Identifying the latent space geometry of network models through analysis of curvature

When and Where

Monday, November 30, 2020 3:00 pm to 4:00 pm
Online
Zoom

Speakers

Tyler H. McCormick, University of Washington

Description

Modeling statistical and economic networks is fundamentally challenging because of (often high-order) dependence between connections.  A common approach assigns each person in the graph to a position on a low-dimensional manifold.  Distance between individuals in this (latent) space is inversely proportional to the likelihood of forming a connection.  The choice of the latent geometry (the manifold class, dimension, and curvature) has consequential impacts on the substantive conclusions of the model.  More curvature in the manifold, for example, encourages more and tighter communities.  Currently, however, the choice of the latent geometry is an a priori modeling assumption and there is limited guidance about how to make these choices in a data-driven way.  In this work, we present a method to consistently estimate the manifold type, dimension, and curvature from an empirically relevant class of latent spaces, simply connected, complete Riemannian manifolds.
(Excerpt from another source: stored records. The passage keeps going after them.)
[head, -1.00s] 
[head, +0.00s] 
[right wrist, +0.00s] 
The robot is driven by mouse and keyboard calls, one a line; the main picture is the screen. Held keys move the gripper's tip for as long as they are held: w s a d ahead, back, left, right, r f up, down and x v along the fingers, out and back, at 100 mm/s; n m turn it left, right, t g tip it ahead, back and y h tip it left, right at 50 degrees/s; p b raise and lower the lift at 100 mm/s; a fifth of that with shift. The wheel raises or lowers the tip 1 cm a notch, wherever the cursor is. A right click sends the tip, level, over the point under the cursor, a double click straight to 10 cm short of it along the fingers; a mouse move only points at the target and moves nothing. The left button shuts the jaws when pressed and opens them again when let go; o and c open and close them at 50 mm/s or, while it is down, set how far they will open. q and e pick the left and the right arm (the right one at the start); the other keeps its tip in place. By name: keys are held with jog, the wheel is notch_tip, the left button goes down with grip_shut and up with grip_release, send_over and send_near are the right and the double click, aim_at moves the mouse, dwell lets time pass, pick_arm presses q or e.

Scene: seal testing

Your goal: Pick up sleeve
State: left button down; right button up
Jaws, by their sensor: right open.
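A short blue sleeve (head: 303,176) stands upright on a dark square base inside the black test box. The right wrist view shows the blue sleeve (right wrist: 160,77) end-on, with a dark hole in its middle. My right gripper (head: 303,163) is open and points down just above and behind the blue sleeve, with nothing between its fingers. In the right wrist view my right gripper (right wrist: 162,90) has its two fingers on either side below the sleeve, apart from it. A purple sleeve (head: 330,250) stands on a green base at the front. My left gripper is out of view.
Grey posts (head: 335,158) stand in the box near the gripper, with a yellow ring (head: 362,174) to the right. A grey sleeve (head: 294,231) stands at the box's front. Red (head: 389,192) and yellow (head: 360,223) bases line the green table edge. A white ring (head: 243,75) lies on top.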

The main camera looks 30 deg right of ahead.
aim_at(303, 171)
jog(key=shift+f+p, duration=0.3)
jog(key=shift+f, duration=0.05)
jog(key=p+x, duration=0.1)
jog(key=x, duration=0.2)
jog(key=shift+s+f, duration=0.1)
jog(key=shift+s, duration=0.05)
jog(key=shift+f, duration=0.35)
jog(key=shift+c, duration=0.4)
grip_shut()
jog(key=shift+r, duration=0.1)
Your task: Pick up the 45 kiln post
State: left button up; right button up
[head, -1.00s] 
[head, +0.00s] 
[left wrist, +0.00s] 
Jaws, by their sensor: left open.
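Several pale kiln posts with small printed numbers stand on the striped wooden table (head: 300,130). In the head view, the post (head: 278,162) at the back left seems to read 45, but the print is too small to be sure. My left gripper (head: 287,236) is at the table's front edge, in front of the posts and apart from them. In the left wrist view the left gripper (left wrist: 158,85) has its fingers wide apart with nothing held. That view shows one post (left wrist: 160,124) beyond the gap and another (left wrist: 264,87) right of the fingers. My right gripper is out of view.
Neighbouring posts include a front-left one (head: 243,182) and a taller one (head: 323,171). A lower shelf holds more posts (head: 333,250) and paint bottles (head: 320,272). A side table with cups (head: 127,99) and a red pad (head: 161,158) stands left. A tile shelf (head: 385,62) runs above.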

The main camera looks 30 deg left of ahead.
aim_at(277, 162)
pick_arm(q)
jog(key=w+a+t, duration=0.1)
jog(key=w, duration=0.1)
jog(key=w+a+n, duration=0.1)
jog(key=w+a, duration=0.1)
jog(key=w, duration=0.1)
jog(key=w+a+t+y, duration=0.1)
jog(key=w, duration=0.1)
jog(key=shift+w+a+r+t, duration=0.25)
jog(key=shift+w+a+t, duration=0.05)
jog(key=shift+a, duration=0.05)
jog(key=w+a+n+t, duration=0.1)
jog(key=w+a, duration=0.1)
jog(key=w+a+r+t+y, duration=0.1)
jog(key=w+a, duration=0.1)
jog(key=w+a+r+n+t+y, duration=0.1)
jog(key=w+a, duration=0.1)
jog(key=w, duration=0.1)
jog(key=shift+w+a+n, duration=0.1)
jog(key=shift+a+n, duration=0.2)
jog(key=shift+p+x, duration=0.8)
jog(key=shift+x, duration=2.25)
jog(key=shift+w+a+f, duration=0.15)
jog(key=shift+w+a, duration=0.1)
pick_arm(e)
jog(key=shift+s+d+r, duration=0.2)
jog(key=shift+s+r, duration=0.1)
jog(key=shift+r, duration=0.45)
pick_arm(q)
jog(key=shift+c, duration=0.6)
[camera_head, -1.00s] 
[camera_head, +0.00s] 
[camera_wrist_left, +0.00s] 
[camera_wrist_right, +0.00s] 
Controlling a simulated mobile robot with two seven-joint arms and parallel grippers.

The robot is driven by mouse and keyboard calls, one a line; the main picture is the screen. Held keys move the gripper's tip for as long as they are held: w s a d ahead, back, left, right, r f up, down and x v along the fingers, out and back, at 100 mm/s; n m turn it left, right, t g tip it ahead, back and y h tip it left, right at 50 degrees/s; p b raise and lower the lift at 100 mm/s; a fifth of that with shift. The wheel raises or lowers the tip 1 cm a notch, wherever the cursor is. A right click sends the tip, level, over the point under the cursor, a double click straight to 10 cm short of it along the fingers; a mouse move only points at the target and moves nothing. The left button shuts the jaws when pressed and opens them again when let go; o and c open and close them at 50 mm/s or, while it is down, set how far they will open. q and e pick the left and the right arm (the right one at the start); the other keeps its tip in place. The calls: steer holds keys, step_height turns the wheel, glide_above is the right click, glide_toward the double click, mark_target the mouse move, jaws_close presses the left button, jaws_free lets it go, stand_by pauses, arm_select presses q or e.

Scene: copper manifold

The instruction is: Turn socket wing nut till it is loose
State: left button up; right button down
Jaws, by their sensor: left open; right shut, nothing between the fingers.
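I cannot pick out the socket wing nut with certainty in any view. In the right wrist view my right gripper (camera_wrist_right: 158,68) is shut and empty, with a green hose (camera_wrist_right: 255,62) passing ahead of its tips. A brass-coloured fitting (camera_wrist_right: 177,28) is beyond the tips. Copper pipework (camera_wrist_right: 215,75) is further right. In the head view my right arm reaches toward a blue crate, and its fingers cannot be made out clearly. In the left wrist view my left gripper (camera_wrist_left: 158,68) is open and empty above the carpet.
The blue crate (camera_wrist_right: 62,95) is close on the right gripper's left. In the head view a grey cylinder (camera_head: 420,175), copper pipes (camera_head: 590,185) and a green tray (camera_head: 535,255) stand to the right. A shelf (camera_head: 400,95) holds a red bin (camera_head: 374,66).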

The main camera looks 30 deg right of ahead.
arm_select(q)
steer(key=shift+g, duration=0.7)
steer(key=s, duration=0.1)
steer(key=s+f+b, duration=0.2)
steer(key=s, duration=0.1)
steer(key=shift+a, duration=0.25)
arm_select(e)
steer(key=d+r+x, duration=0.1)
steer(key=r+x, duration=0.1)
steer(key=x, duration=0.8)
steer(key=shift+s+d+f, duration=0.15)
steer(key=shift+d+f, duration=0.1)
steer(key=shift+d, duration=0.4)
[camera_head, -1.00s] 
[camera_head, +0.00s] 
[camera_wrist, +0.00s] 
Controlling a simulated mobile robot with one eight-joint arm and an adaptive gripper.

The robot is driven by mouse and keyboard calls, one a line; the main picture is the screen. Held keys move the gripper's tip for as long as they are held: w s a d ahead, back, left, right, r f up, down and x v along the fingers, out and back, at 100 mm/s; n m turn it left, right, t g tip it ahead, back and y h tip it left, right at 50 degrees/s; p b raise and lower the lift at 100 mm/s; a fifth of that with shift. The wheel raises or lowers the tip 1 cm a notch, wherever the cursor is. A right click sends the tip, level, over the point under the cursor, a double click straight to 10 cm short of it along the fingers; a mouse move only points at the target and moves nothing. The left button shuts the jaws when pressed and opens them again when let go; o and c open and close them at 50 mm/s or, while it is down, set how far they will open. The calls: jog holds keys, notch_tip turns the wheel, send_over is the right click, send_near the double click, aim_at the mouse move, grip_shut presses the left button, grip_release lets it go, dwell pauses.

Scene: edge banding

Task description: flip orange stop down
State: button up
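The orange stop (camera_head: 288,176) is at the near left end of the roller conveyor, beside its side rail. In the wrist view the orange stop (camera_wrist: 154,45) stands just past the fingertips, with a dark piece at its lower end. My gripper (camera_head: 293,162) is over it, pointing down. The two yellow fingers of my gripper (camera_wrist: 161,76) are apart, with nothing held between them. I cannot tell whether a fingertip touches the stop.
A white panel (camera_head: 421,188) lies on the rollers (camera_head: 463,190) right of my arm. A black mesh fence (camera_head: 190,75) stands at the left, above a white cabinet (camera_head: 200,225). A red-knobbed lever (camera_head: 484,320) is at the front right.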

Our core insight comes by representing the graph as a noisy distance matrix based on the ties between cliques.  Leveraging results from statistical geometry,  we develop hypothesis tests to determine whether the observed distances could plausibly be embedded isometrically in each of the candidate geometries.  We explore the accuracy of our approach with simulations and then apply our approach to data-sets from economics and sociology as well as neuroscience.  This is joint work with Shane Lubold (UW) and Arun Chandrasekhar (Stanford).

Please join the event.

About Tyler H. McCormick

Professor McCormick is an Assistant Professor of Statistics and Sociology at the University of Washington, where he is also a core faculty member in the Center for Statistics and the Social Sciences and a Senior Data Science Fellow of the eScience Institute. His research develops statistical models that leverage social network structure to understand the nuances of human behaviour. He also does methodological work in Bayesian statistics and is particularly interested in models that provide interpretable representations of data with complex dependence structure.